** START **
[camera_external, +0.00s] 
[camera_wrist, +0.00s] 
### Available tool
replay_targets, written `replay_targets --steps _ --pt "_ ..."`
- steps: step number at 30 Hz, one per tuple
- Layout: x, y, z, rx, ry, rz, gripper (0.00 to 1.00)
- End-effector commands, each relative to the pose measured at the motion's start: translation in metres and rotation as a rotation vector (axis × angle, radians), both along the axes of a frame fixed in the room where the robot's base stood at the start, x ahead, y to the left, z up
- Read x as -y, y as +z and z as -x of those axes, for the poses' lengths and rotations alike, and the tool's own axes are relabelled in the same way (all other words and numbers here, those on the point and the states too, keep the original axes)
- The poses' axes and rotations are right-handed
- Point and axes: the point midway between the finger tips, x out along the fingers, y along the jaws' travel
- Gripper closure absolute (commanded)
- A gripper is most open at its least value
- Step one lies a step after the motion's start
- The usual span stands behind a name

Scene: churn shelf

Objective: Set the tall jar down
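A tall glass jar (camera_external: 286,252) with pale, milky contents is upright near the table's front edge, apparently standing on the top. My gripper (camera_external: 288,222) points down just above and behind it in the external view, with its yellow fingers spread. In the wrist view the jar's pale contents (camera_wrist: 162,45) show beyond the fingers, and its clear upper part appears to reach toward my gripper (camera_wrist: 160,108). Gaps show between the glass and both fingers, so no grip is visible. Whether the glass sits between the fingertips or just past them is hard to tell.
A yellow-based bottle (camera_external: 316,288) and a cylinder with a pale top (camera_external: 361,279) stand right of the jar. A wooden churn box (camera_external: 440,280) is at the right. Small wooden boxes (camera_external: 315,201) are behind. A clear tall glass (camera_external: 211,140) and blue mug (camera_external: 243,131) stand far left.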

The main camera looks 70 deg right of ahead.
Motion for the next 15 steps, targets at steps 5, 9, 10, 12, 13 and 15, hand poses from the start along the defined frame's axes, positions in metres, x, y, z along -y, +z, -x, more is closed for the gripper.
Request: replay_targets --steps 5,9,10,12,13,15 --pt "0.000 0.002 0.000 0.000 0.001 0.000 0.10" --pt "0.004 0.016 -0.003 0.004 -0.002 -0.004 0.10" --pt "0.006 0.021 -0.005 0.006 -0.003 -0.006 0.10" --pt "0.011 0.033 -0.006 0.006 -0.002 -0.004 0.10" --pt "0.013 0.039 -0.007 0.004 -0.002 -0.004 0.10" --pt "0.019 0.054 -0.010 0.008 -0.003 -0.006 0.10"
** END **
Write the lines again exactly, beginning at the line that has "[camera_wrist, +0.00s]" and stopping after the line that has "- Layout: x, y, z, rx, ry, rz, gripper"; include no other lines.

**Problem solution**.
[camera_wrist, +0.00s] 
### Available tool
replay_targets, written `replay_targets --steps _ --pt "_ ..."`
- steps: step number at 30 Hz, one per tuple
- Layout: x, y, z, rx, ry, rz, gripper (0.00 to 1.00)

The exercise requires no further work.